The Bill ensures that no honest public servant is subjected to unnecessary harassment by providing for affording of opportunity of hearing to the public servant before order of investigation/prosecution except in cases requiring search and seizure.

(e) Lokpal conferred with power to sanction prosecution of public servants in place of the government / competent authority:

The power to grant sanction for prosecution of public servants has been shifted to the Lokpal in place of the Government/competent authority.
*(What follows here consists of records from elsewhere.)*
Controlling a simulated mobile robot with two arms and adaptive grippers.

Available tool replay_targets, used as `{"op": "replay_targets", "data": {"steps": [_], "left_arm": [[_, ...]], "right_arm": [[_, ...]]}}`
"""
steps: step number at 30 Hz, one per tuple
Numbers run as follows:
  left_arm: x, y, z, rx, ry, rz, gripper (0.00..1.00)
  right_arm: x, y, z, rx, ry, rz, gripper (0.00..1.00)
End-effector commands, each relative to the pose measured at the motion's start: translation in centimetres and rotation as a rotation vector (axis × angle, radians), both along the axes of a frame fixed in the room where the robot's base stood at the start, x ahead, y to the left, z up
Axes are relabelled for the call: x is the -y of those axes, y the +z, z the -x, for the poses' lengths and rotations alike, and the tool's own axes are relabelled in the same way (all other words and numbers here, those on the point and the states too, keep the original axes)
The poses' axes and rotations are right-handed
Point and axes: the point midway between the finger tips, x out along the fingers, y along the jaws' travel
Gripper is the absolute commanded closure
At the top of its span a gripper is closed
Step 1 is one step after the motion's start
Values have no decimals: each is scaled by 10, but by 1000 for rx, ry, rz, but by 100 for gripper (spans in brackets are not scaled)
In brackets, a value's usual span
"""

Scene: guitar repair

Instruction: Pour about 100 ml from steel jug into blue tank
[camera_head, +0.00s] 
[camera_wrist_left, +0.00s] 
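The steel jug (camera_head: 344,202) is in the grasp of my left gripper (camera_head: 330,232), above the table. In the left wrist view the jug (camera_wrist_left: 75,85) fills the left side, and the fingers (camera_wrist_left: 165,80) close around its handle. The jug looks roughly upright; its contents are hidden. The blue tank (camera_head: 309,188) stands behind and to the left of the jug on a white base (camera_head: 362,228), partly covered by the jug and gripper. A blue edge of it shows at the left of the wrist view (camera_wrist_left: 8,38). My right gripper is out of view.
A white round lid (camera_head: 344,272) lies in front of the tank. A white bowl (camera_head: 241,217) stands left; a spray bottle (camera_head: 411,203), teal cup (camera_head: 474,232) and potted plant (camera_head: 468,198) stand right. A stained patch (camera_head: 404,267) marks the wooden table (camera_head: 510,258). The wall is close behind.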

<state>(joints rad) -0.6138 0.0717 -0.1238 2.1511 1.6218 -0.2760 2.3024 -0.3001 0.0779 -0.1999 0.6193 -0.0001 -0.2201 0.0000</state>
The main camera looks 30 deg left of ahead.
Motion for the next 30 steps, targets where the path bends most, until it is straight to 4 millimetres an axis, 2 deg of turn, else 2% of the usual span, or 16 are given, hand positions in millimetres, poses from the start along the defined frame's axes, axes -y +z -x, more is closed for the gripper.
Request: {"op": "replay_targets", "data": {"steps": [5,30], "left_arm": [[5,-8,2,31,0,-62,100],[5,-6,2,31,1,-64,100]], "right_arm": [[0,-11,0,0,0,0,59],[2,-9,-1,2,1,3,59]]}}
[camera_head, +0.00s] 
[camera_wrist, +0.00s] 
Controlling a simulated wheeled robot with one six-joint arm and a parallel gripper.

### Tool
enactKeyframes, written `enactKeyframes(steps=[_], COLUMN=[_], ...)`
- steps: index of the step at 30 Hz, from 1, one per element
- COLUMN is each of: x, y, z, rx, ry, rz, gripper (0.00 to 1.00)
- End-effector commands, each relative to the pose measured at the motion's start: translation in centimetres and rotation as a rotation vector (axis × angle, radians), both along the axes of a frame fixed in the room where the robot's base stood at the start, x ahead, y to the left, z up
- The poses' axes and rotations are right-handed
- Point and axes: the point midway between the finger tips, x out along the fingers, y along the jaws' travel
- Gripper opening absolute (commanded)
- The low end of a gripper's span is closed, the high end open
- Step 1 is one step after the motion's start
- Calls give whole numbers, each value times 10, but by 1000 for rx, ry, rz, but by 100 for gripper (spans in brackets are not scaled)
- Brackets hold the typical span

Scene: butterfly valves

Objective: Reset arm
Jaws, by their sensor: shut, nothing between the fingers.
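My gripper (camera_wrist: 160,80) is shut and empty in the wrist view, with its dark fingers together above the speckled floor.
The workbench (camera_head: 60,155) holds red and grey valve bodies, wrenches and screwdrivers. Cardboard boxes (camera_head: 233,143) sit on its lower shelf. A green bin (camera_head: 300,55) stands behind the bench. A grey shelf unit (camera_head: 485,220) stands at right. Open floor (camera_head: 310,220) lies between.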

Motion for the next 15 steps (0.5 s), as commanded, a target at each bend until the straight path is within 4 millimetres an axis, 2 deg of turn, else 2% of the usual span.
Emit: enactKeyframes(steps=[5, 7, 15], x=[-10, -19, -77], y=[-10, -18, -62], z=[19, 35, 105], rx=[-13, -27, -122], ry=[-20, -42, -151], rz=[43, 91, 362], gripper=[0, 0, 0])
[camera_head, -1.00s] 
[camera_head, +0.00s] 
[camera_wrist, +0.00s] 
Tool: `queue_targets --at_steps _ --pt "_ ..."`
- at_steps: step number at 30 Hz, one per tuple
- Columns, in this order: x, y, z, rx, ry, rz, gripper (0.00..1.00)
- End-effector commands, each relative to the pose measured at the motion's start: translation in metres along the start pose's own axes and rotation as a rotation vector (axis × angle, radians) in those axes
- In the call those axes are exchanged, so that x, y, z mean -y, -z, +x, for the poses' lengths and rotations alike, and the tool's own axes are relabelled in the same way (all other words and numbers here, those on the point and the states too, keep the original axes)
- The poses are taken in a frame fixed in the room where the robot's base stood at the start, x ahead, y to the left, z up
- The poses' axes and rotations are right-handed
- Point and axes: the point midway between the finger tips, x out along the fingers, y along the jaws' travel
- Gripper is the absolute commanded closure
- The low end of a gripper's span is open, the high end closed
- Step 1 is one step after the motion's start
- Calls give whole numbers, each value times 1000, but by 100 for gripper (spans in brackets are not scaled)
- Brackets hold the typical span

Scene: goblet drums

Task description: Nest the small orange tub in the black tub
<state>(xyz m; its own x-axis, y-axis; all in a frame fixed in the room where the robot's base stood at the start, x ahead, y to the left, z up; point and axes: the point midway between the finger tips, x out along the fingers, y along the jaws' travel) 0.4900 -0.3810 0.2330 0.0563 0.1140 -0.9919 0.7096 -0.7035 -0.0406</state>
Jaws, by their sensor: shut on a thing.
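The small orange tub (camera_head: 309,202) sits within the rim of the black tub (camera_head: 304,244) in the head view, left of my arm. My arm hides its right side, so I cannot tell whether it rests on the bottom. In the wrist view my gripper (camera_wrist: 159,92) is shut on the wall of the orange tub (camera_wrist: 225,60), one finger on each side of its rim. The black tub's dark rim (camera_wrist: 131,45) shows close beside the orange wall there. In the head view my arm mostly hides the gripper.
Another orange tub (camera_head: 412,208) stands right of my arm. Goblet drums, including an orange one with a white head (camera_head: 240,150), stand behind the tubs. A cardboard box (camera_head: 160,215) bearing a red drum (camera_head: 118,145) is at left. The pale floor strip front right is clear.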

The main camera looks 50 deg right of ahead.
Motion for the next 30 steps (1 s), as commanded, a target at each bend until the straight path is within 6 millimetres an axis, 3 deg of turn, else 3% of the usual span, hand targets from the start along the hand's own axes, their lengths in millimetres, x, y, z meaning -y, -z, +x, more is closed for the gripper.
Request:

The Lokpal will, however, seek comments of the competent authority and the public servant before taking such decision.  After taking a decision on filing of charge sheet in a case (upon consideration of the investigation report), the Lokpal may authorise its own Prosecution Wing or the concerned investigating agency to initiate prosecution in the Special Court.  The original Bill as passed by Lok Sabha provided for prosecution of the case only by the Prosecution Wing of the Lokpal.

(f) Strengthening of CBI:

The Bill also contains a number of provisions aimed at strengthening the Central Bureau of Investigation, such as -

(i) the setting up of a Directorate of Prosecution headed by a Director of Prosecution under the overall control of Director, CBI;

(ii) the appointment of the Director of Prosecution on the recommendation of the Central Vigilance Commission;

(iii) maintenance of a panel of advocates by CBI, other than the Government Advocates, with the consent of the Lokpal for handling Lokpal referred cases;

(iv) transfer of officers of CBI investigating cases referred by Lokpal with the approval of Lokpal;

(v) provision of adequate funds to CBI for investigating cases referred by Lokpal, etc.